Although the overall market for antiques is shrinking, said Strafford, activity at the very top remains strong, as ultrawealthy buyers acquire the finest museum-grade pieces, regardless of category, period or origin.

“With the explosion of international wealth, and the reach of the internet, we’re able to reach buyers with extraordinary spending capacity,” said Strafford.

“We can often sell quite traditional decorative arts to these new emerging markets such as the Middle East and the Far East, most particularly China.”

To create a rarefied context for high-ticket objects, Christie’s has developed a new type of sale, which it calls the Exceptional Sale. “It’s a very small, really curated sale that tends to be about 30 or 40 lots, and it’s the best of the best of the decorative arts,” said Strafford.

Last April, one of Christie’s Exceptional Sales set the auction record for English walnut furniture when it sold an immaculate circa 1730 George II bureau cabinet for $967,500 (including the buyer’s premium) that previously belonged to the Metropolitan Museum of Art.

Such blockbuster sales seem to do little to prop up antiques that don’t come from the Met or weren’t owned by celebrity collectors.

The end or a trend?

Will other 18th and 19th century furniture pieces ever return to fashion?
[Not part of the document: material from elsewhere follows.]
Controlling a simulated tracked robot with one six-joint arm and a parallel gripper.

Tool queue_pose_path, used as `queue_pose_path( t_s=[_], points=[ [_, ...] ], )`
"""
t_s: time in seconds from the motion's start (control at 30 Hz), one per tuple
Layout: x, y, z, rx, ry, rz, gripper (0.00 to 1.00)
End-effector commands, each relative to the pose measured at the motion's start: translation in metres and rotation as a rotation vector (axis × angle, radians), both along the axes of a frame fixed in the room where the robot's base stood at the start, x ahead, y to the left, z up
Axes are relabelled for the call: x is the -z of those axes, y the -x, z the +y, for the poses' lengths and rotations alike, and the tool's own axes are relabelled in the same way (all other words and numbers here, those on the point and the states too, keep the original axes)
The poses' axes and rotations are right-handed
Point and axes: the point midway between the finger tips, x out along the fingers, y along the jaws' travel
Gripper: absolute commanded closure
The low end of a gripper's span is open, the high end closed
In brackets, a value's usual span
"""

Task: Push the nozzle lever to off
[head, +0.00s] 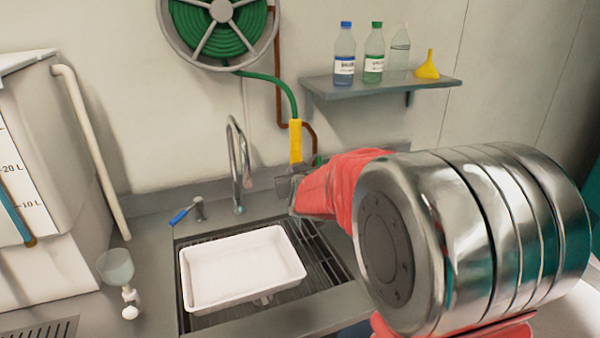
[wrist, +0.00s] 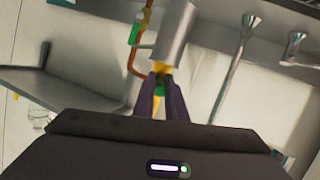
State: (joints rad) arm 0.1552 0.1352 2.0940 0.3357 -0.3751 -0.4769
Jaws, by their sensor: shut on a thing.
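The yellow nozzle (head: 295,140) hangs upright against the wall at the end of the green hose (head: 292,98). My gripper (head: 291,184) is at its lower end, over the back right of the sink. In the wrist view my gripper's dark fingers (wrist: 161,84) are closed around a narrow yellow and green part below a grey cylinder (wrist: 175,35). This part appears to belong to the nozzle. I cannot make out the lever or its setting; the fingers and the cylinder cover much of that area.
A white tray (head: 240,265) sits over the sink grating (head: 333,262). A curved metal tap (head: 238,155) and a blue-handled valve (head: 182,215) stand behind it. A shelf (head: 385,88) with bottles and a yellow funnel (head: 427,66) juts from the wall at right. The hose reel (head: 221,20) is above.

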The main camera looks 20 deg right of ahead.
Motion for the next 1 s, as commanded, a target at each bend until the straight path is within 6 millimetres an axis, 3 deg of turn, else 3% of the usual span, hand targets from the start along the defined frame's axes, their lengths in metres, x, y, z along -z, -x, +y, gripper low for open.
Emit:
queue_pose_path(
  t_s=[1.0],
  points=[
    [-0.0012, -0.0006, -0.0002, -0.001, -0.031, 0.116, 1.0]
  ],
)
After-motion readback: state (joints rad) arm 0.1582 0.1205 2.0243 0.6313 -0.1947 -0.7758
Many designers say that antiques will rise again but, after nearly two decades of decline, few are willing to predict when.

“The pendulum is going to swing just like it does in politics,” said Hayes. “It always does. But I don’t see it coming anytime soon.”

Jamie Drake, the New York interior designer, also views the current dismissal of antiques as a trend, “just as color trends have moved from neutrals to vibrants, back to neutrals, back to vibrants,” he said.

In his own home, most of the furniture and art is contemporary and modern, “but I do still have some antiques,” he said.

A home without them, he added, “would be like a sentence without punctuation.”